> _WHAT YOU WILL DO_
Images are not part of the copy; write out the rest of the data exactly as given.

> _MATERIAL PROVIDED_

================

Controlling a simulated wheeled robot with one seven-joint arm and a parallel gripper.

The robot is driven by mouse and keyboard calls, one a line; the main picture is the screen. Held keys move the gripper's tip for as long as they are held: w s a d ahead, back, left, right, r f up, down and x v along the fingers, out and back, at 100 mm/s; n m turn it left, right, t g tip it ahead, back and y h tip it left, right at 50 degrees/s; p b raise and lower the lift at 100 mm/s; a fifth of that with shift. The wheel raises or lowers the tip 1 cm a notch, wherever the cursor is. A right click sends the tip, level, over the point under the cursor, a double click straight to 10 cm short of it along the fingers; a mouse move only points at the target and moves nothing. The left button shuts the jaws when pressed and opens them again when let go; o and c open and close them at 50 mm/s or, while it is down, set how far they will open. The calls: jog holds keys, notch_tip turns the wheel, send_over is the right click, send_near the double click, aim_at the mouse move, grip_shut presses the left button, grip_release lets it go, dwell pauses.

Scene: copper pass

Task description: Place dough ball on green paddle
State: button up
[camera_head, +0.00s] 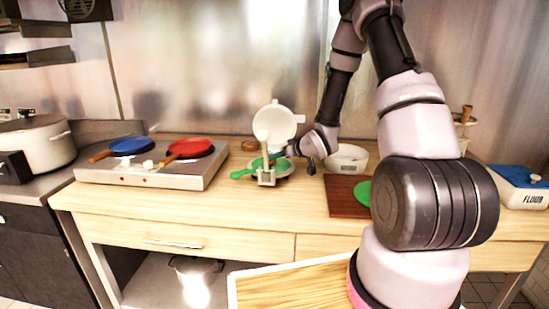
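A green handled piece (245,173), which looks like a paddle, runs through a white press (284,121) with a raised round lid on the counter. A green disc (363,191) lies on a brown board to the right, partly hidden by my arm. I cannot tell which of the two is the green paddle. My gripper (306,158) is just right of the press, pointing down and left. Its fingers are too small to tell whether they are open or hold anything. I cannot make out a dough ball for certain.
A hot plate (135,178) at the left bears a blue pan (130,145) and a red pan (190,148). A white bowl (347,157) stands right of my gripper. A blue-lidded flour box (520,185) is far right. The front left counter (200,215) is clear.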

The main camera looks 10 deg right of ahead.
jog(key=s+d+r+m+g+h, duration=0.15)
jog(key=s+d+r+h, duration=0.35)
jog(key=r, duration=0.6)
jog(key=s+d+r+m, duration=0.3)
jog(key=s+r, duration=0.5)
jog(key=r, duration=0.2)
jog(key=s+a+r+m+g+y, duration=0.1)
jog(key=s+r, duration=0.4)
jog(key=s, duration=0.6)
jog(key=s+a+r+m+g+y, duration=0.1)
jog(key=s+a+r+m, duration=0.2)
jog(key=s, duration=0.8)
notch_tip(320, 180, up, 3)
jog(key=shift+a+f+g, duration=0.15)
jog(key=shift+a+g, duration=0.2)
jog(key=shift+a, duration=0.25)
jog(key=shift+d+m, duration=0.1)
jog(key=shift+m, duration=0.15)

================

> _RESULT OF THIS EXERCISE_
Controlling a simulated wheeled robot with one seven-joint arm and a parallel gripper.

The robot is driven by mouse and keyboard calls, one a line; the main picture is the screen. Held keys move the gripper's tip for as long as they are held: w s a d ahead, back, left, right, r f up, down and x v along the fingers, out and back, at 100 mm/s; n m turn it left, right, t g tip it ahead, back and y h tip it left, right at 50 degrees/s; p b raise and lower the lift at 100 mm/s; a fifth of that with shift. The wheel raises or lowers the tip 1 cm a notch, wherever the cursor is. A right click sends the tip, level, over the point under the cursor, a double click straight to 10 cm short of it along the fingers; a mouse move only points at the target and moves nothing. The left button shuts the jaws when pressed and opens them again when let go; o and c open and close them at 50 mm/s or, while it is down, set how far they will open. The calls: jog holds keys, notch_tip turns the wheel, send_over is the right click, send_near the double click, aim_at the mouse move, grip_shut presses the left button, grip_release lets it go, dwell pauses.

Scene: copper pass

Task description: Place dough ball on green paddle
State: button up
[camera_head, +0.00s] 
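A green handled piece (245,173), which looks like a paddle, runs through a white press (284,121) with a raised round lid on the counter. A green disc (363,191) lies on a brown board to the right, partly hidden by my arm. I cannot tell which of the two is the green paddle. My gripper (306,158) is just right of the press, pointing down and left. Its fingers are too small to tell whether they are open or hold anything. I cannot make out a dough ball for certain.
A hot plate (135,178) at the left bears a blue pan (130,145) and a red pan (190,148). A white bowl (347,157) stands right of my gripper. A blue-lidded flour box (520,185) is far right. The front left counter (200,215) is clear.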

The main camera looks 10 deg right of ahead.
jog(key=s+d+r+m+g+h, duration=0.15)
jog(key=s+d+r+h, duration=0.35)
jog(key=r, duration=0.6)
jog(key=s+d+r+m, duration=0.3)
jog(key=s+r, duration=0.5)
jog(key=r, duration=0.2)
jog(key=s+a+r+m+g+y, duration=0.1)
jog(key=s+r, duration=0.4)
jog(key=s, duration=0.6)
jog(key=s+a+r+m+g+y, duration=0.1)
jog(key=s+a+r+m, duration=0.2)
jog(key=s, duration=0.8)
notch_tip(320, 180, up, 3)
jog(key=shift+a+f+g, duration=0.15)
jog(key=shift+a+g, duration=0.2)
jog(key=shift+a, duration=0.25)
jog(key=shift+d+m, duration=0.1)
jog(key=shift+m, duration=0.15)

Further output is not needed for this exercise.